Tar Heel Cookery

North Carolina cooking is getting lots of attention these days. UNC Press has recently published Marcie Cohen Ferris’s Matzoh Ball Gumbo: Culinary Tales of the Jewish South and Mildred Council’s Mama Dip’s Family Cookbook. Another well-known Chapel Hill chef, Bill Smith, has just come out with Seasoned in the South: Recipes from Crook’s Corner and from Home.
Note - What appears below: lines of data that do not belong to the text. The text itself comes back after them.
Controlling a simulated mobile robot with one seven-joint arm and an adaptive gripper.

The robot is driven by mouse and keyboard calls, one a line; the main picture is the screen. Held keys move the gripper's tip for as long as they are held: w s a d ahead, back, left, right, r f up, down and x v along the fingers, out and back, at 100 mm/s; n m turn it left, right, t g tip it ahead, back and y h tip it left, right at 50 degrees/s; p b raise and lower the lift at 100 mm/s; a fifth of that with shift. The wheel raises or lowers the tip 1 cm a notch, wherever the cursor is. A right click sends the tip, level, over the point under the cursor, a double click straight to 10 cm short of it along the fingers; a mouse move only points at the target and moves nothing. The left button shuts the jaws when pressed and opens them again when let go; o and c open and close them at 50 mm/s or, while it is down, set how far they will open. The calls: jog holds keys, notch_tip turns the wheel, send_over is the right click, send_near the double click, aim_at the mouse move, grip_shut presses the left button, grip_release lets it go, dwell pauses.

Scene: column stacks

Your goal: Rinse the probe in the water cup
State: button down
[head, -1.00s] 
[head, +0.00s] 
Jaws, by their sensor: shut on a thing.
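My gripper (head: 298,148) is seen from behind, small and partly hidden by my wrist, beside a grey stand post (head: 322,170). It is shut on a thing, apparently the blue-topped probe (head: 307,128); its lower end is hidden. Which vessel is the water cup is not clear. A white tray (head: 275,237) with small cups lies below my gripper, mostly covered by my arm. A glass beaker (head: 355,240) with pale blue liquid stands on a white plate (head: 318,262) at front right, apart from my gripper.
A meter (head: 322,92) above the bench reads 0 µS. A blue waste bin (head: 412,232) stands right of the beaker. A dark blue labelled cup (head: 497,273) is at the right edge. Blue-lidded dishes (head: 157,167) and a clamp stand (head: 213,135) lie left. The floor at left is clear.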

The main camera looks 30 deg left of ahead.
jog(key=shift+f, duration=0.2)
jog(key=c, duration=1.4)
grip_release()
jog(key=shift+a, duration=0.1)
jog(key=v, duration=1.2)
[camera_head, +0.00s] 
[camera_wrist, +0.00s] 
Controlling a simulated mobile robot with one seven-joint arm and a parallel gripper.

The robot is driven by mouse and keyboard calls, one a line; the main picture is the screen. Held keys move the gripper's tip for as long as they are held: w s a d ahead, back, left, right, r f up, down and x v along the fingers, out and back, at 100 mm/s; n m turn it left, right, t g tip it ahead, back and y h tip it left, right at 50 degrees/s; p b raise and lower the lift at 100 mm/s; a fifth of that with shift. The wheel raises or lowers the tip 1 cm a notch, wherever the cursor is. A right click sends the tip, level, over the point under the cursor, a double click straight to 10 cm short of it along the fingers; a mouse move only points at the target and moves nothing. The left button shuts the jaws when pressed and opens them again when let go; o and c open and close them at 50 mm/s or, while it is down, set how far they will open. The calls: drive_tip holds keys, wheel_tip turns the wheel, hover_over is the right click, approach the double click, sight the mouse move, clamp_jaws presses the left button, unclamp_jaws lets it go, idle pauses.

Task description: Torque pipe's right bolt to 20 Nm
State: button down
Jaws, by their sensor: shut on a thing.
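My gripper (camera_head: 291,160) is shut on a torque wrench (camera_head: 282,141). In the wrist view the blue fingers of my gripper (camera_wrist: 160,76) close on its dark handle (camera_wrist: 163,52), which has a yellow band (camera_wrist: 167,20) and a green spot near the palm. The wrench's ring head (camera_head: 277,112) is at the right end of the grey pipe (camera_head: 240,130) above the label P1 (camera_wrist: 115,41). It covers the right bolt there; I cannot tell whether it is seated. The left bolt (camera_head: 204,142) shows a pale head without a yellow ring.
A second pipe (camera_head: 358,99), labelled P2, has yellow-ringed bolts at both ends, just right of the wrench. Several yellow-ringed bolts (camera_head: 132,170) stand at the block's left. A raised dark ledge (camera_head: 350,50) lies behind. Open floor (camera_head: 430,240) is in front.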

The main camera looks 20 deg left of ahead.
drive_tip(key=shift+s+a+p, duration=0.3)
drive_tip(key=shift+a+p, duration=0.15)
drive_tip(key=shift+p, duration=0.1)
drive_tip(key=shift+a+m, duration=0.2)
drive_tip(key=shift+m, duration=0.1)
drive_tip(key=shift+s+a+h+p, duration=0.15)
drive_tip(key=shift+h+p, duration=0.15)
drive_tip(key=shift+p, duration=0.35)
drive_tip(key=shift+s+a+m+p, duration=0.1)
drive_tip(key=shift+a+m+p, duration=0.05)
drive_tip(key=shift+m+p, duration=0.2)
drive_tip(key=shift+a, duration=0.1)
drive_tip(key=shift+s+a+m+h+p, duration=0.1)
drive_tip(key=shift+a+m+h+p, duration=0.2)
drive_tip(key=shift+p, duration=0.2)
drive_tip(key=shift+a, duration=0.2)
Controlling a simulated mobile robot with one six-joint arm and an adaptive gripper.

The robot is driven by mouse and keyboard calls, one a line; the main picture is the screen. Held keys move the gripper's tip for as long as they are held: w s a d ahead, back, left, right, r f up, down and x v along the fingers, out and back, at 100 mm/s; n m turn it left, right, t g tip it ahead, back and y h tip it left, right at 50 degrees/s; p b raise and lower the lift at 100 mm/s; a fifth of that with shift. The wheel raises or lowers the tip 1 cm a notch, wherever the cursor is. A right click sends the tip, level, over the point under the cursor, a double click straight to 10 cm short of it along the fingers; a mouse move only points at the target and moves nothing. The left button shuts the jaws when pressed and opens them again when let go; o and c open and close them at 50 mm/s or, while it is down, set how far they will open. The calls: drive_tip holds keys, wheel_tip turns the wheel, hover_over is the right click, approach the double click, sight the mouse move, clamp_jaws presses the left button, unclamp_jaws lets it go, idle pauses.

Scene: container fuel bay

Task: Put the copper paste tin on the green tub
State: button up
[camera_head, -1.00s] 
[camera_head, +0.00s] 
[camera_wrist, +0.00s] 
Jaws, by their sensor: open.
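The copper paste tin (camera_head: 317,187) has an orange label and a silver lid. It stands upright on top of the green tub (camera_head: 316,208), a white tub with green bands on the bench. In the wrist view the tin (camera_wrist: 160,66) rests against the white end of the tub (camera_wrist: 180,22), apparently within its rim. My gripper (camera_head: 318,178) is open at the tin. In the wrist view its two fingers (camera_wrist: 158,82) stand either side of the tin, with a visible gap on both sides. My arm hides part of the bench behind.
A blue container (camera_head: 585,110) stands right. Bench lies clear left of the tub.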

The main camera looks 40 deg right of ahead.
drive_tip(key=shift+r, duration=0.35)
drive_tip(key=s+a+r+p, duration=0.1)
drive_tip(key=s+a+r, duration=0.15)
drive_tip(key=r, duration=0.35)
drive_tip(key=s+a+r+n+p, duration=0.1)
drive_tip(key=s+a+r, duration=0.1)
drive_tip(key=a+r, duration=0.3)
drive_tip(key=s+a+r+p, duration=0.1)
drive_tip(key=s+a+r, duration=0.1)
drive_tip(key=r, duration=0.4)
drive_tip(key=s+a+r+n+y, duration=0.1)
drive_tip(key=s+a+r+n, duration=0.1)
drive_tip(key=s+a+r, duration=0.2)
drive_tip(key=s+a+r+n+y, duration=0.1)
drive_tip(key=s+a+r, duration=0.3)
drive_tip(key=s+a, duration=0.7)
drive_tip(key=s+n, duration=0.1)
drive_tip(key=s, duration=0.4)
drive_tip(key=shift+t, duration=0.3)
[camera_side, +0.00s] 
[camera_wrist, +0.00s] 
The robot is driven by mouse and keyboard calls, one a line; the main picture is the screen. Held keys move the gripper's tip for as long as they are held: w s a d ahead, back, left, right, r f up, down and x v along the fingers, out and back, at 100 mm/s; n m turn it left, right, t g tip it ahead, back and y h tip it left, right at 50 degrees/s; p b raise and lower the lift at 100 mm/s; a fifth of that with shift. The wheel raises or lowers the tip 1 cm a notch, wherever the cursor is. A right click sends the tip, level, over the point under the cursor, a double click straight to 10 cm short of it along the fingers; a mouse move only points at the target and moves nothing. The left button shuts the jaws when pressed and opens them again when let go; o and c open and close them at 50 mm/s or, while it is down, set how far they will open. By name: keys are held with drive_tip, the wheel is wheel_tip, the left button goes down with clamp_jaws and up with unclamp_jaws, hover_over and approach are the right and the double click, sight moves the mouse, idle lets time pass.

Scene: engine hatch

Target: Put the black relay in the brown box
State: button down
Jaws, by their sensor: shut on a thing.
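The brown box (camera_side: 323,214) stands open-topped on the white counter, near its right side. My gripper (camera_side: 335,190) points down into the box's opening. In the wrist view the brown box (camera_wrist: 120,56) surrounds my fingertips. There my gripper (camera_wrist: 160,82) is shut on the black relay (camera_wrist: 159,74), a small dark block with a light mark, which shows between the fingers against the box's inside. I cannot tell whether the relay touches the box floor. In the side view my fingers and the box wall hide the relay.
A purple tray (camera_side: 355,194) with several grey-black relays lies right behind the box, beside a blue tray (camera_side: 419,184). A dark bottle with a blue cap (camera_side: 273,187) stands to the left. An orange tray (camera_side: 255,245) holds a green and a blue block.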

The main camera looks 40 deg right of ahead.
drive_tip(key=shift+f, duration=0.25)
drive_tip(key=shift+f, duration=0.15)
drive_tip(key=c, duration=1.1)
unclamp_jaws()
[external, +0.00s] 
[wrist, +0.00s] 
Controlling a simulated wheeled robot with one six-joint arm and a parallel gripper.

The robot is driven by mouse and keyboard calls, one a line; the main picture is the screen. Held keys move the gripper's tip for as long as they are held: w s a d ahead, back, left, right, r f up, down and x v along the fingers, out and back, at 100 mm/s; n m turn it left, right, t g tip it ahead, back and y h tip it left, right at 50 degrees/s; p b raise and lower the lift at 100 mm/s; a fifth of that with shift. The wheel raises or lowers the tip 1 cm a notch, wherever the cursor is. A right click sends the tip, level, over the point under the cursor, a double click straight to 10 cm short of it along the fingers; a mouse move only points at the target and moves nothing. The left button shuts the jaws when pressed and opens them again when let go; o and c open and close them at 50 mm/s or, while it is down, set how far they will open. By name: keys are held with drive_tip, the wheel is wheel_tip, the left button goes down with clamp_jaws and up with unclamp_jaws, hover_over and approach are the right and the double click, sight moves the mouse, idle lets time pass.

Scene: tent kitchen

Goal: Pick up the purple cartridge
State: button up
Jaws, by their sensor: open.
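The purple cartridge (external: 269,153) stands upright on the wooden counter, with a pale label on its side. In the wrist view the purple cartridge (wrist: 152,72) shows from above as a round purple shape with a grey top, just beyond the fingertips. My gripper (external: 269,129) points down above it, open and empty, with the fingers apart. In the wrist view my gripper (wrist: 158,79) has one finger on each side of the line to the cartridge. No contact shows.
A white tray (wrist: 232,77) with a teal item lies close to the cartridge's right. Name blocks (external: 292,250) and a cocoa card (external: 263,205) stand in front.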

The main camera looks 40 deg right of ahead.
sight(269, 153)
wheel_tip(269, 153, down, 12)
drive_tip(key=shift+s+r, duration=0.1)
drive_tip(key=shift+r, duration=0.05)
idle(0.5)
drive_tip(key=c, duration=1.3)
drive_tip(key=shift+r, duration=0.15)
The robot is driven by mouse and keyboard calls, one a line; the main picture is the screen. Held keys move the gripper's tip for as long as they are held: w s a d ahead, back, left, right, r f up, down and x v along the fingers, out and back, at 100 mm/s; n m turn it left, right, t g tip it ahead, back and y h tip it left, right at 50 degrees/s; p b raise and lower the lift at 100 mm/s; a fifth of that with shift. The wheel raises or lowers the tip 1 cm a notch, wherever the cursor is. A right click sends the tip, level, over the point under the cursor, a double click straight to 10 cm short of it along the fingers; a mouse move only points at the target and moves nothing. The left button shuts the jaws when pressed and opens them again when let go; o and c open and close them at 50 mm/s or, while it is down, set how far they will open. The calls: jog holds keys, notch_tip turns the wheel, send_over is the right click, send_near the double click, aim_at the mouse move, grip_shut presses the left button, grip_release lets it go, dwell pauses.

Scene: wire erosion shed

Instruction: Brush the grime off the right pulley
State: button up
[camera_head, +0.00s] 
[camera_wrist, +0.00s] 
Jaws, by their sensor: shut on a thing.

Naturally, we started to wonder how all of this began and searched our catalog for the oldest North Carolina cookbook that we could find. We came up with the book The Family Token, or Book of Practical Arts and Sciences, by “An Eminent Physician,” published in Greensboro in 1854. There is an impressive amount of information in this slim volume. It contains not only recipes, but home remedies and moral advice. Thus, not only can you learn how to roast mutton and fowls, the author gives advice on treating a common sore throat (gargle salt, vinegar, pepper, and water), and killing weeds in a brick walk (keep them moist with brine three weeks in spring and one week in fall).

As a service to our readers, we present the following recipe from The Family Token:


One cup of sugar, one of cream, three eggs, a tea-spoon of saleratus; cut in strips, twist and fry in lard.

If you don’t have any saleratus in your cupboard, baking powder is an acceptable substitute.